Jefferson was a “radical”, little wonder him and John Adams did not agree. Adams, as a Federalist, could not reconcile with Jefferson’s views, and as such, they feuded. Some interesting reads are the letters they exchanged after Jefferson left the Presidency...in that time frame, they began to reconcile their differences...those letters lend some wonderful insight into both of their experiences, and thought processes...( i am sure you are probably WELL aware of that.... :)
This is what I love about FR.....some of the most well read, intelligent people I have ever encountered.
If Anti-federalists are actually going to try to resurrect the Articles of Confederation - adjudged by everyone as a failure after only 6 years over 220 years ago - hey, good luck with that. If Anti-federalists aren't going to try to resurrect the Articles of Confederation, they'll actually have to come up with a document, or or they can just be irrelevant. Their call. No tickee, no shirtee.
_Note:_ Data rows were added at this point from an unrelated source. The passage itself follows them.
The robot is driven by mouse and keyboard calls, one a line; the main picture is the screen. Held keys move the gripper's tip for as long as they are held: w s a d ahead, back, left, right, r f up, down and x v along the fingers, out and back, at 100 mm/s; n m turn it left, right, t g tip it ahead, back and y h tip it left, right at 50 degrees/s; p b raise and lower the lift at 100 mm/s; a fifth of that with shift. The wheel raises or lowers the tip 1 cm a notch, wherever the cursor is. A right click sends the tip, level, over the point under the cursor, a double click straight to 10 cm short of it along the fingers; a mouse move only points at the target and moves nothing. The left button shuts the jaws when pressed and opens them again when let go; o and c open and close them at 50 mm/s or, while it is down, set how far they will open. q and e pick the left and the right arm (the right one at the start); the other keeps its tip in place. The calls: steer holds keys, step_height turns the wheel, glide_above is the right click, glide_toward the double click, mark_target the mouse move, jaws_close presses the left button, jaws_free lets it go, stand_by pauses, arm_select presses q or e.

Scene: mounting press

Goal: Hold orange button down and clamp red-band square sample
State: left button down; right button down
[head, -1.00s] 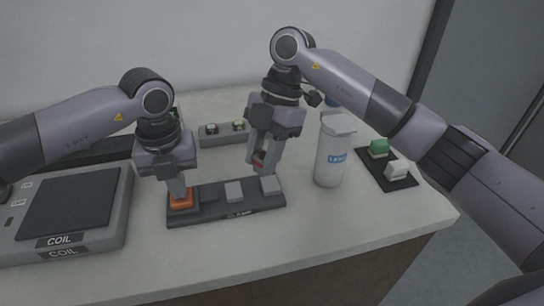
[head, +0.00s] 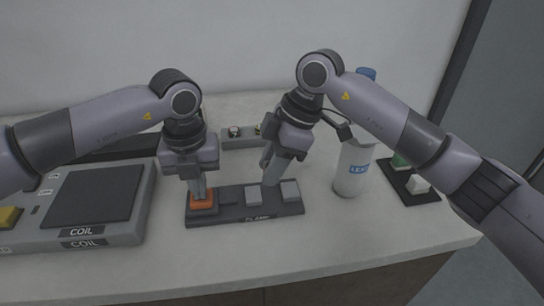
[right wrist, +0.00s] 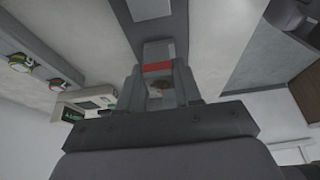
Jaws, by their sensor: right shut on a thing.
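The orange button (head: 201,206) sits at the left end of the dark clamp base (head: 240,213). My left gripper (head: 201,194) points straight down with its fingers together, its tips on the button. Two grey clamp blocks, the left one (head: 253,196) and the right one (head: 290,191), stand on the base. My right gripper (head: 270,183) is tilted, its tips low at the gap between the blocks. In the right wrist view it is shut on the red-band sample (right wrist: 158,68); in the head view the fingers hide the sample. Whether the sample touches the blocks I cannot tell.
A white bottle (head: 352,170) stands just right of the clamp. A black mat (head: 424,196) with green and white blocks lies further right. A grey rack (head: 235,143) with round pieces is behind. A COIL device (head: 110,237) stands at left. The front counter strip is clear.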

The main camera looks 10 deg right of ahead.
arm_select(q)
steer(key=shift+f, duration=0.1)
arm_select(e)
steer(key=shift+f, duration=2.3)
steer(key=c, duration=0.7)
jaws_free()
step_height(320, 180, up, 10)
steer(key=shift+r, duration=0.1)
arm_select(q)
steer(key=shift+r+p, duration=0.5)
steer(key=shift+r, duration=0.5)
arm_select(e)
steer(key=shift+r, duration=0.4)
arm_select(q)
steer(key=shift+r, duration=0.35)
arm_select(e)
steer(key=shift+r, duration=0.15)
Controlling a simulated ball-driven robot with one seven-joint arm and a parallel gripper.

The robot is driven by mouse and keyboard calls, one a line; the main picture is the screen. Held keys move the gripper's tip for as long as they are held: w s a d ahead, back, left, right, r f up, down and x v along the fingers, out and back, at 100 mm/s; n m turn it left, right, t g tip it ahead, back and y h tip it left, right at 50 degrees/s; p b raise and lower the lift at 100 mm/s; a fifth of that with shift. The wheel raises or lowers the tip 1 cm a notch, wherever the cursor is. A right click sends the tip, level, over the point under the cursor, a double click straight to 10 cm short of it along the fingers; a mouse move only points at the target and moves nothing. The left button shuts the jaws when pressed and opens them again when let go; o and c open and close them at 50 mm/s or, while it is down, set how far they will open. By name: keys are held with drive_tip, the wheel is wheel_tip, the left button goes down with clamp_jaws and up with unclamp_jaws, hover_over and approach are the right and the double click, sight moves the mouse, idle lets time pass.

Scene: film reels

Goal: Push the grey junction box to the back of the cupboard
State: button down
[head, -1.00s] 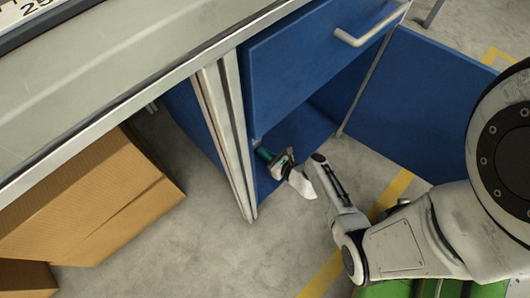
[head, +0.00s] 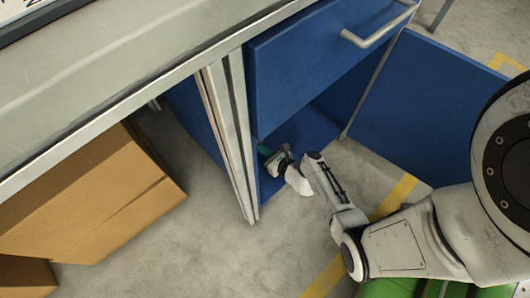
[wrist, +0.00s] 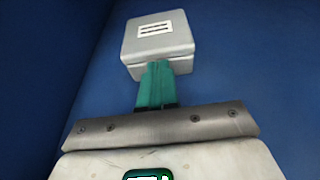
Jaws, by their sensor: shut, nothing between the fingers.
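The grey junction box (wrist: 157,42) shows in the wrist view, a light grey block with a white label on top, standing on blue cupboard surface. In the head view it is hidden behind the cupboard front. My gripper (wrist: 156,68) has teal fingers that are closed together with nothing between them. Their tips are at the near side of the box and look close to or against it; I cannot tell if they touch. In the head view my gripper (head: 265,151) reaches into the open lower part of the blue cupboard (head: 300,140), under the drawer.
The blue drawer front (head: 325,65) with its handle is above the opening. The open door (head: 425,110) stands to the right. A metal leg post (head: 232,140) is left of the opening. Cardboard boxes (head: 90,200) are at the left on the floor.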

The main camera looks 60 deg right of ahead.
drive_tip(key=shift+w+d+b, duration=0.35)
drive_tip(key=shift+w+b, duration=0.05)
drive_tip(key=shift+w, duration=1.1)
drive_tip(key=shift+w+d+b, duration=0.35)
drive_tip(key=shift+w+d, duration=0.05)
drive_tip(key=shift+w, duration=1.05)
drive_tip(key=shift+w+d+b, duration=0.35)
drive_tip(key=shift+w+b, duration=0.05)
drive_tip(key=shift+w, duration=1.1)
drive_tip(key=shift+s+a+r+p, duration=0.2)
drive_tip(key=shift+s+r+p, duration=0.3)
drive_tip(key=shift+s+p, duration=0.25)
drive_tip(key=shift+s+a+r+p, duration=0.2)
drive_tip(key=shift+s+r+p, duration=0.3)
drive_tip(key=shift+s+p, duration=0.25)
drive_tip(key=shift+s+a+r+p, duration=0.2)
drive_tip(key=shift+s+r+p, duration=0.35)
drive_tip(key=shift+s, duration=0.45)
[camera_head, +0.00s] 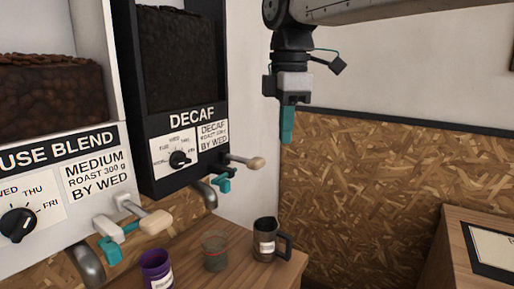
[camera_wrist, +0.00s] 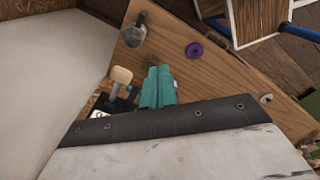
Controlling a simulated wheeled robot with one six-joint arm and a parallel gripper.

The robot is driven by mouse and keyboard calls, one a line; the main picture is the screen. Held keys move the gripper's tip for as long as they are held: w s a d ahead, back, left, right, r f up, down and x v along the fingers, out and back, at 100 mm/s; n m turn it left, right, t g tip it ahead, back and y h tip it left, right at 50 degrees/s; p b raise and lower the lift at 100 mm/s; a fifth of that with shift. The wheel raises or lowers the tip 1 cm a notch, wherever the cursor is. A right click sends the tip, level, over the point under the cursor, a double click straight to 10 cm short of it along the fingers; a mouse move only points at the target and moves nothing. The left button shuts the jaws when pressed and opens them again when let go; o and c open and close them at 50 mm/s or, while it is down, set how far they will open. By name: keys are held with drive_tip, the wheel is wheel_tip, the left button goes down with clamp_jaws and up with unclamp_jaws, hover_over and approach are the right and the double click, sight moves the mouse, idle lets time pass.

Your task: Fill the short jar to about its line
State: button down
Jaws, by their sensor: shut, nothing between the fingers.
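A short clear glass jar (camera_head: 215,252) with a reddish line around it stands on the wooden counter below the DECAF dispenser (camera_head: 191,119). It looks empty, though its inside is hard to make out. A purple cup (camera_head: 157,268) with a pale label stands to its left, and a dark jug (camera_head: 268,240) with a handle and label stands to its right. My gripper (camera_head: 287,127) hangs shut and empty, fingers down, above and to the right of the jar. In the wrist view its teal fingers (camera_wrist: 158,86) are together; the jar is not clearly seen there.
The HOUSE BLEND dispenser (camera_head: 80,180) is at left; its lever (camera_head: 153,222) sticks out over the counter (camera_head: 282,272). The DECAF lever (camera_head: 250,162) points right, with a spout (camera_head: 207,194) beneath. A wooden cabinet (camera_head: 460,235) stands at right. The air around my gripper is clear.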

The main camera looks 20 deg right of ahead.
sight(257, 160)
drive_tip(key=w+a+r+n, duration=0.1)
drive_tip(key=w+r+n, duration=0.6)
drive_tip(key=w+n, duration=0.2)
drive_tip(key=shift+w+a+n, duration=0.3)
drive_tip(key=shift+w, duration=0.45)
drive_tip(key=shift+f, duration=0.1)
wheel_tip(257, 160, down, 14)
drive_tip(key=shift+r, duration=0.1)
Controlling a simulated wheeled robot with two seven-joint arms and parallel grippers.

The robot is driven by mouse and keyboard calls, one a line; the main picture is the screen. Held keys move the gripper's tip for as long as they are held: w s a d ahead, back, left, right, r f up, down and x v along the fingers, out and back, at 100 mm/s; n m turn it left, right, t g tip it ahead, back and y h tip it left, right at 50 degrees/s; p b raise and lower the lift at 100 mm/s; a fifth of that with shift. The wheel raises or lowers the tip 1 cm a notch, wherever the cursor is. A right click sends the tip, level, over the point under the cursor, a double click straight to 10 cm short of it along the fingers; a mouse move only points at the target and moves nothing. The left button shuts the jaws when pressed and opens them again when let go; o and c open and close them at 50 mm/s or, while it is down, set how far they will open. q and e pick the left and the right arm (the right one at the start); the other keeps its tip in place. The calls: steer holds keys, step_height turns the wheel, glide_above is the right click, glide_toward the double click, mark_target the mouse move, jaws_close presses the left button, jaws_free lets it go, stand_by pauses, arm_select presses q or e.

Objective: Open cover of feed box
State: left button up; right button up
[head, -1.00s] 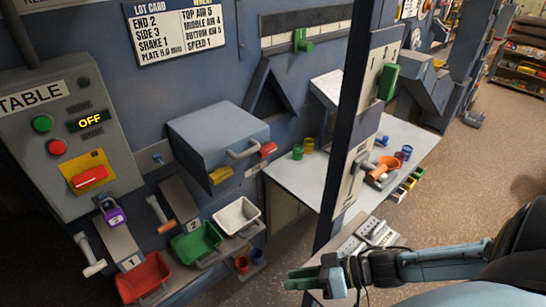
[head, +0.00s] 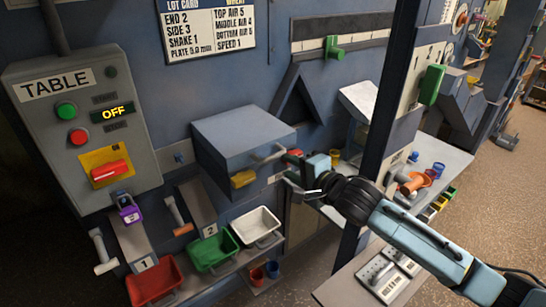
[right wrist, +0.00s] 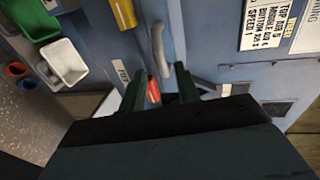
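The feed box looks to be the blue-grey box (head: 235,132) on the wall panel in the head view. Its lid is down. A grey bar handle (head: 268,155) is on its front, and it also shows in the right wrist view (right wrist: 158,48). A yellow block (head: 243,179) sits low on its front. My right gripper (head: 291,174) is just right of the handle. In the right wrist view its two dark fingers (right wrist: 158,80) are apart, with a red part (right wrist: 153,92) seen between them and the handle ahead of them. My left gripper is not in view.
A control box marked TABLE (head: 85,130) reads OFF at left. Red (head: 155,281), green (head: 212,251) and white (head: 256,225) trays sit below the feed box. A blue post (head: 390,120) stands to the right, with my right arm passing in front of it.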

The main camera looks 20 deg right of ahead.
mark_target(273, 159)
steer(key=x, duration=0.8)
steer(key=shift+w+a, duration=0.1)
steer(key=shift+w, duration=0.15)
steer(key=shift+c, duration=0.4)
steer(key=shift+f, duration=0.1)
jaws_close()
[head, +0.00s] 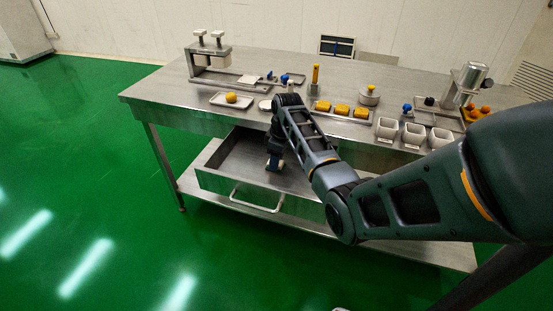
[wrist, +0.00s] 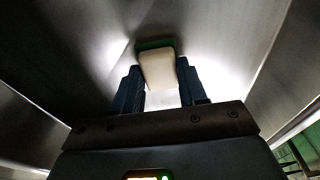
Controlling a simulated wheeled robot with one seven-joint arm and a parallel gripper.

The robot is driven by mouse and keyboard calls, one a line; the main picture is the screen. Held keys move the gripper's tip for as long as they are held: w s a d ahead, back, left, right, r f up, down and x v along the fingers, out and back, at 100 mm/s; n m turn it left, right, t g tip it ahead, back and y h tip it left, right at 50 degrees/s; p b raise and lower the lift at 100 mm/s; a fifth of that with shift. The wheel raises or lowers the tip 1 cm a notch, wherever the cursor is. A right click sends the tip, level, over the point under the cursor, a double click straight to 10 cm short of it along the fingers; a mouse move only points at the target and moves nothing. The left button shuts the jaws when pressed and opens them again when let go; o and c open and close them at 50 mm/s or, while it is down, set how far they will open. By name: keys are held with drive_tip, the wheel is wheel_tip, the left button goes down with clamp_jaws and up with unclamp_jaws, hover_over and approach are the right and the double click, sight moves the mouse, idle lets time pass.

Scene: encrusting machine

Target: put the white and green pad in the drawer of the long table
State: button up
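The white and green pad (wrist: 160,70) is between my gripper's two blue fingertips (wrist: 161,84) in the wrist view, its white face towards the camera and a green edge at its far end. Both fingers appear to touch its sides. In the head view my gripper (head: 275,164) points down inside the open drawer (head: 222,183) of the long table (head: 155,92). The pad is small there and mostly hidden by the fingers. I cannot tell whether it touches the drawer floor.
The drawer is pulled out, with its handle (head: 256,205) at the front. My arm covers its right part. The tabletop holds a tray with a yellow ball (head: 231,98), yellow blocks (head: 341,109) and white cups (head: 387,130). Green floor is clear at the left.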

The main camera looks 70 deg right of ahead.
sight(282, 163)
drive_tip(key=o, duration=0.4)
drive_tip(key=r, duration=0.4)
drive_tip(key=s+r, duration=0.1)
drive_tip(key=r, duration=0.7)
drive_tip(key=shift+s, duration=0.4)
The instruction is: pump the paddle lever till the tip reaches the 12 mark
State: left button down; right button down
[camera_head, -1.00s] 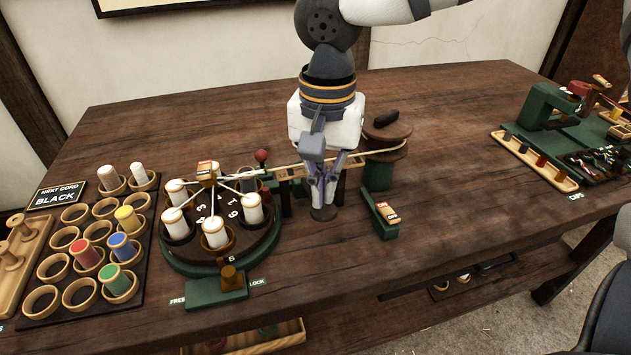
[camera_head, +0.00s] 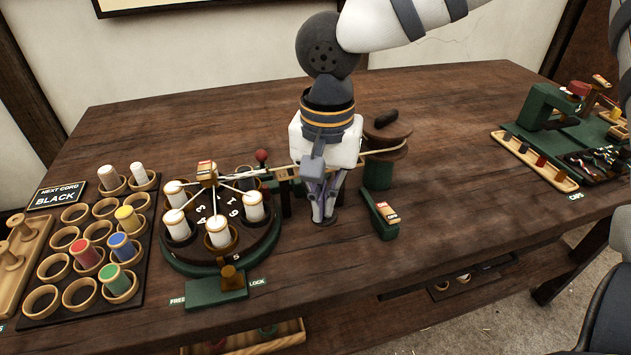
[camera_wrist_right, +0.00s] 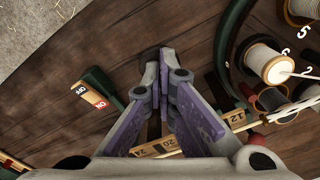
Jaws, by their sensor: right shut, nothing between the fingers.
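My right gripper (camera_head: 323,217) points down with its fingers shut and empty. Its tips are at a small dark round pad (camera_head: 330,222), apparently the paddle end of the lever; whether they touch is unclear. The pad also shows beyond the fingertips in the right wrist view (camera_wrist_right: 148,54). A wooden scale (camera_head: 284,174) runs behind the gripper. In the right wrist view, marks 12, 20 and 24 show on the scale (camera_wrist_right: 237,119), with the fingers covering part of it. A pale cord (camera_wrist_right: 268,118) runs along it; its tip cannot be made out. My left gripper is out of view.
A round green-edged carrier with white spools (camera_head: 219,232) stands left of the gripper. A green ON/OFF switch (camera_head: 381,213) and a drum (camera_head: 379,174) are to its right. A spool rack (camera_head: 86,252) is far left. Bare table lies front right.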

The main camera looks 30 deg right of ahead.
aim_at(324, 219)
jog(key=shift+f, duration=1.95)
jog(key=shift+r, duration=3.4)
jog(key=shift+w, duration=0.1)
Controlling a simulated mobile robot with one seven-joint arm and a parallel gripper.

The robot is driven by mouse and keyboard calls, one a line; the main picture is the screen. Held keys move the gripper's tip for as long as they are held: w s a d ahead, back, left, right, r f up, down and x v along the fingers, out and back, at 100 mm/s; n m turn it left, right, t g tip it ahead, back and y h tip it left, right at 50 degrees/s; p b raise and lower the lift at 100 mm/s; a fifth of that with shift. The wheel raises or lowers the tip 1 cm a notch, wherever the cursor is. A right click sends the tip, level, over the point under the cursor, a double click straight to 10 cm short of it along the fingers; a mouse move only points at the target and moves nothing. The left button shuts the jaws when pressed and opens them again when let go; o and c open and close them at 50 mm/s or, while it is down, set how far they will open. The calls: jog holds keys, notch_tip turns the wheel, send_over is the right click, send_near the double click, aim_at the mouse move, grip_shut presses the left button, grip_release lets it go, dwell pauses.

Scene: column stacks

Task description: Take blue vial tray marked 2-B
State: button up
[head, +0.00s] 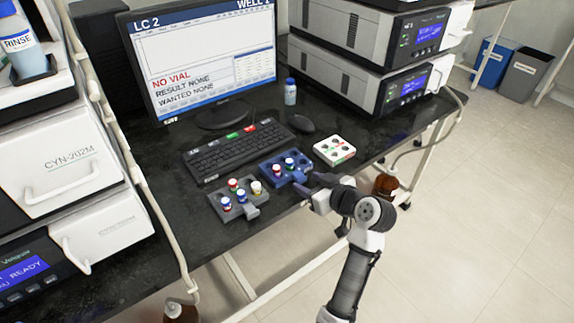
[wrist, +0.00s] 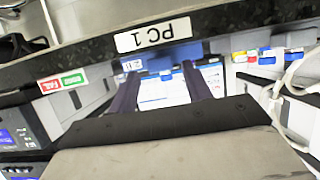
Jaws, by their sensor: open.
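The blue vial tray (head: 270,177) sits near the front edge of the black bench, with a red-capped and a blue-capped vial among those in it. In the wrist view the picture is upside down and the blue tray (wrist: 170,54) shows beyond the fingertips, with a small white label (wrist: 132,65) that seems to read 2-B. My gripper (head: 309,184) is at the tray's front side, by the bench edge. Its two dark fingers (wrist: 160,75) are apart with nothing clearly held between them. Whether they touch the tray or its handle cannot be told.
A grey tray (head: 233,212) with several vials is to the left, and a white tray (head: 334,151) is to the right. A keyboard (head: 238,152), mouse (head: 301,124) and monitor (head: 205,60) stand behind. A brown bottle (head: 385,184) is near my arm.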

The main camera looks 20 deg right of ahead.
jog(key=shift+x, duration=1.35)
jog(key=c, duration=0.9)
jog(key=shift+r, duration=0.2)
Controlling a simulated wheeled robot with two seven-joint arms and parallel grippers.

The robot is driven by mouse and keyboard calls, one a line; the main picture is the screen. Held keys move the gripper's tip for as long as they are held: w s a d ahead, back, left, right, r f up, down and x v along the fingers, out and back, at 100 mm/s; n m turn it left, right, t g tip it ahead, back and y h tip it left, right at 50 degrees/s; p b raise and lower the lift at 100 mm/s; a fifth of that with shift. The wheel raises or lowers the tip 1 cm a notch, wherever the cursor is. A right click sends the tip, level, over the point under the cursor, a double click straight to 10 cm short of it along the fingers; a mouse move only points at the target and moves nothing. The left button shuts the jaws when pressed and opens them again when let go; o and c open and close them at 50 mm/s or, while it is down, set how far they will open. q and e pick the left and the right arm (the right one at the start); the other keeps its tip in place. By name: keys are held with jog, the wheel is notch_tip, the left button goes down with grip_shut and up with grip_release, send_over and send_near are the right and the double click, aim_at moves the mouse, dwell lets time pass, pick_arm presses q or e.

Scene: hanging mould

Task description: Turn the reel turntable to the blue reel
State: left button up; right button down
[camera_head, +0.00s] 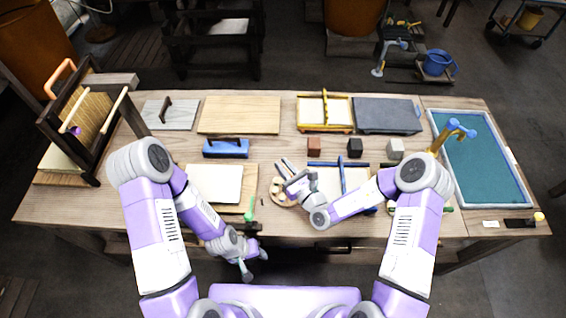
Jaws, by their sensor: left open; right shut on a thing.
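The reel turntable (283,203) is a small round tan wooden disc near the front middle of the bench, with pale reels on it. My right gripper (284,168) is over it, reaching in from the right, and is shut on a part of the turntable. The gripper hides much of the disc, and I cannot make out a blue reel. My left gripper (256,265) is open and empty, low in front of the bench's front edge, apart from the turntable.
Left of the turntable lie a white sheet on a board (215,183) and a green-handled tool (249,210). A blue-framed mould (340,179) lies right of it. Small blocks (354,147) stand behind. A water vat (480,165) is at right, a wooden press (88,120) at left.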

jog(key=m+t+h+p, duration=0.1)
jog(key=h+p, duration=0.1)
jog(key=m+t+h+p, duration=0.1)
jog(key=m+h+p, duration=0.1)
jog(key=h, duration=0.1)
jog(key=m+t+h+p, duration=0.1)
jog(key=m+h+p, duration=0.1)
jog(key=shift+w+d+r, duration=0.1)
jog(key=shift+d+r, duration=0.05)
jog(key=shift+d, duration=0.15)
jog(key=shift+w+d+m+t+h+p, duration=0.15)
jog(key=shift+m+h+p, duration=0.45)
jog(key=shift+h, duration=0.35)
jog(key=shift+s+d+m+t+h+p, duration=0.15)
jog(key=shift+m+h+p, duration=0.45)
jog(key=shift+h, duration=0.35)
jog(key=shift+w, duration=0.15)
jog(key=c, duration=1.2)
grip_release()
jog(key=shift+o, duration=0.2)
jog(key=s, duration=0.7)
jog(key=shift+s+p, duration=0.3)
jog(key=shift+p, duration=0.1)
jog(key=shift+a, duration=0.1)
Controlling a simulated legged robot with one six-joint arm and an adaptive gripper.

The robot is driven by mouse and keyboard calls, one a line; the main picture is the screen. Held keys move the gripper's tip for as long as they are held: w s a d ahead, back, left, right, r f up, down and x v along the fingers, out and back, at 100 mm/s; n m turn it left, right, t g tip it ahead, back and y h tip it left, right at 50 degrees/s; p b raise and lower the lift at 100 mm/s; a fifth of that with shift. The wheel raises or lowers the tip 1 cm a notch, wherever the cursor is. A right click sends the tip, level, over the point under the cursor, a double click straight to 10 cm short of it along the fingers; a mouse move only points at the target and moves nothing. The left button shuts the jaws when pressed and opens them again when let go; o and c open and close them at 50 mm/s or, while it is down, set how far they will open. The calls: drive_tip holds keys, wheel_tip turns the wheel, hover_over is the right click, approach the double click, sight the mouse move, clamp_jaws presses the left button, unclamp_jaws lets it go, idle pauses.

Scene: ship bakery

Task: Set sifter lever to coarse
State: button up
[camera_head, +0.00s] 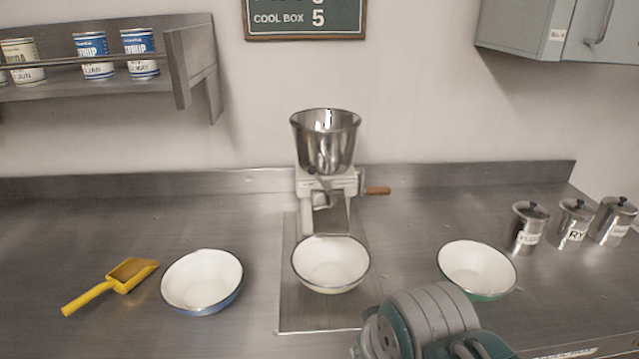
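The sifter (326,185) stands on the steel counter against the back wall, with a shiny metal hopper (326,145) on top and a white body. A handle with a wooden grip (378,191) sticks out on its right side. A small dark metal part shows at the front of the body, below the hopper; I cannot tell whether it is the lever or how it is set. A white bowl (330,264) sits under the chute. My arm shows at the bottom right, in front of the counter; my gripper's fingers cannot be made out.
A blue-rimmed bowl (202,281) and a yellow scoop (112,285) lie to the left. A green-rimmed bowl (477,268) stands to the right, with lidded canisters (526,228) beyond. A shelf (195,60) with cans hangs upper left, a cabinet (530,28) upper right.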

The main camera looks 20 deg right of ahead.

Study Madison, that is what he wanted.... Hamilton was the big government advocate.
The problem goes far far deeper then that. It goes through Lincoln, Wilson and FDR right through the current userper.
I think it's pretty obvious that antifederalism (actual federalism) has been politically irrelevant, as you point out, for a very long time.
It's not a question of coming up with "a document." The Constitution forever changed the FORM of government. It went from a simple Congress of states to a consolidated nation/empire. There's no putting the toothpaste back in the tube on that one.
The relevance of it all, to me, is to better understand the current situation. Antifederalist writings help me understand it all much better. It helps me understand that the Constitution is the source of the problems.